§ **JOB**
Reproduce exactly the lines starting at the line that contains "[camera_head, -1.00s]" and ending at the line that contains "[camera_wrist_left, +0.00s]". Omit pictures.

§ **MATERIAL PROVIDED**
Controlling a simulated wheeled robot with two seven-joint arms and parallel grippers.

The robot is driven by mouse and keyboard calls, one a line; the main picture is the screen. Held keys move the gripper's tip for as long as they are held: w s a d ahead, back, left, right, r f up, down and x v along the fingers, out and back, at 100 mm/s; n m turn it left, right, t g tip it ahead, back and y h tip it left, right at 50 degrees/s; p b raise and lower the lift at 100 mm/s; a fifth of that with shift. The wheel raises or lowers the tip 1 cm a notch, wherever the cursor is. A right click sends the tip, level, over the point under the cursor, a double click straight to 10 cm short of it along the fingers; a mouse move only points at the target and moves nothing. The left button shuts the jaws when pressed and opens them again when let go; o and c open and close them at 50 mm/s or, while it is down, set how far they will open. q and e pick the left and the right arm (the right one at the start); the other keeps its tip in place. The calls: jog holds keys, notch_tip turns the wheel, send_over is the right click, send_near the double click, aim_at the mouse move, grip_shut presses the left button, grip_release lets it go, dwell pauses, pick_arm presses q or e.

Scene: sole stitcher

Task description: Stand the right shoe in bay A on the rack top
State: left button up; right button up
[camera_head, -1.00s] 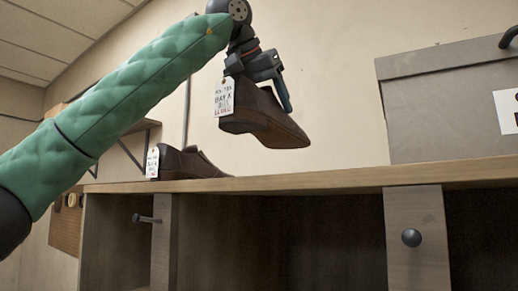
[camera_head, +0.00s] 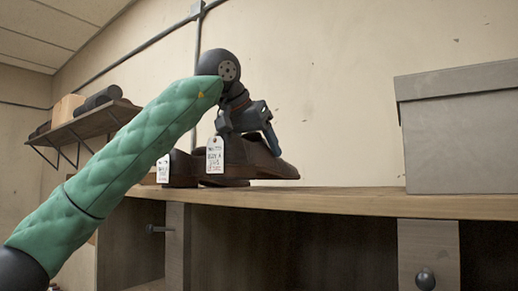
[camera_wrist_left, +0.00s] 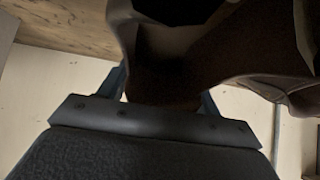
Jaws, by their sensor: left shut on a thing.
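My left gripper (camera_head: 250,120) is shut on a brown shoe (camera_head: 262,162) by its heel end, with the toe pointing right. A white tag (camera_head: 215,155) hangs from this shoe; its writing is too small to read surely. The shoe is level at the rack top (camera_head: 340,197); I cannot tell whether its sole touches the wood. A second brown shoe (camera_head: 182,168) with its own tag (camera_head: 163,169) stands on the rack top to the left, partly hidden behind the held shoe and my arm. The left wrist view shows the held shoe (camera_wrist_left: 225,60) close between the fingers. My right gripper is not in view.
A grey lidded box (camera_head: 460,130) stands on the rack top at right. Bare top lies between it and the held shoe. Pegs (camera_head: 425,279) stick out of the rack's front posts. A wall shelf (camera_head: 95,122) with dark rolls is at far left.

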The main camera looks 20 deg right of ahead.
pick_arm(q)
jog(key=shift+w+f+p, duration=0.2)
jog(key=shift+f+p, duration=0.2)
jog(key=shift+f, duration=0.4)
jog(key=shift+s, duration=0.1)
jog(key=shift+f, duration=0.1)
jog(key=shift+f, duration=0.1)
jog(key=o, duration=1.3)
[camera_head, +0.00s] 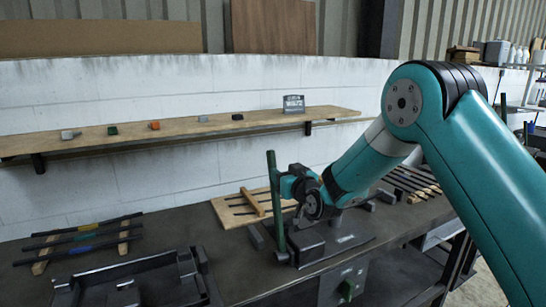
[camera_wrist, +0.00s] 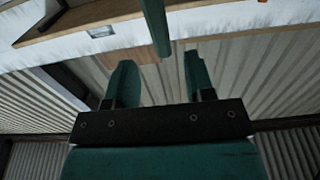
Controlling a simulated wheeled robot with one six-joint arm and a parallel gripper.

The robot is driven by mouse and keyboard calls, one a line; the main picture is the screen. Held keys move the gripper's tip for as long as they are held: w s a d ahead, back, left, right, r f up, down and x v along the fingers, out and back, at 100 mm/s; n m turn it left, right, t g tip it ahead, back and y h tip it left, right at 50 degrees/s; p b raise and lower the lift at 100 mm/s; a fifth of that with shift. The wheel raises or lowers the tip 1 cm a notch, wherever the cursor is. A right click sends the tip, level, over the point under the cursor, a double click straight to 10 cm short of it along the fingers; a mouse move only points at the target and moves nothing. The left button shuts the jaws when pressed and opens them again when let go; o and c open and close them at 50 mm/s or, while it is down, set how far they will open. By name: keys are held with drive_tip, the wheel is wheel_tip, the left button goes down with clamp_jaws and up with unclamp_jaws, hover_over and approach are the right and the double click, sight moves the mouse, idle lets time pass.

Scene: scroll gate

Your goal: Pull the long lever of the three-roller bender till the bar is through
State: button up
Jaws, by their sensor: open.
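The long lever (camera_head: 273,200) is a green upright post on the dark bender (camera_head: 306,246), which sits near the bench's front edge. The lever also shows in the wrist view (camera_wrist: 154,28), coming in from the top. My gripper (camera_wrist: 158,62) is open, with its two green fingers apart. In the head view my arm's end is just right of the lever at upper-middle height. The bender's rollers and bar are not clear behind my arm.
A rack with several dark bars (camera_head: 84,240) lies at the bench's left. A dark frame-like fixture (camera_head: 135,277) sits at front left. A wall shelf (camera_head: 180,132) holds small blocks.

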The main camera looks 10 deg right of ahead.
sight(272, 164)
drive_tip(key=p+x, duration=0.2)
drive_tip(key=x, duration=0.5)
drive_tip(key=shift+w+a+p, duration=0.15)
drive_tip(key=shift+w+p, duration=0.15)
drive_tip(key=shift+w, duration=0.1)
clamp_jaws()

§ **PROBLEM SOLUTION**
[camera_head, -1.00s] 
[camera_head, +0.00s] 
[camera_wrist_left, +0.00s] 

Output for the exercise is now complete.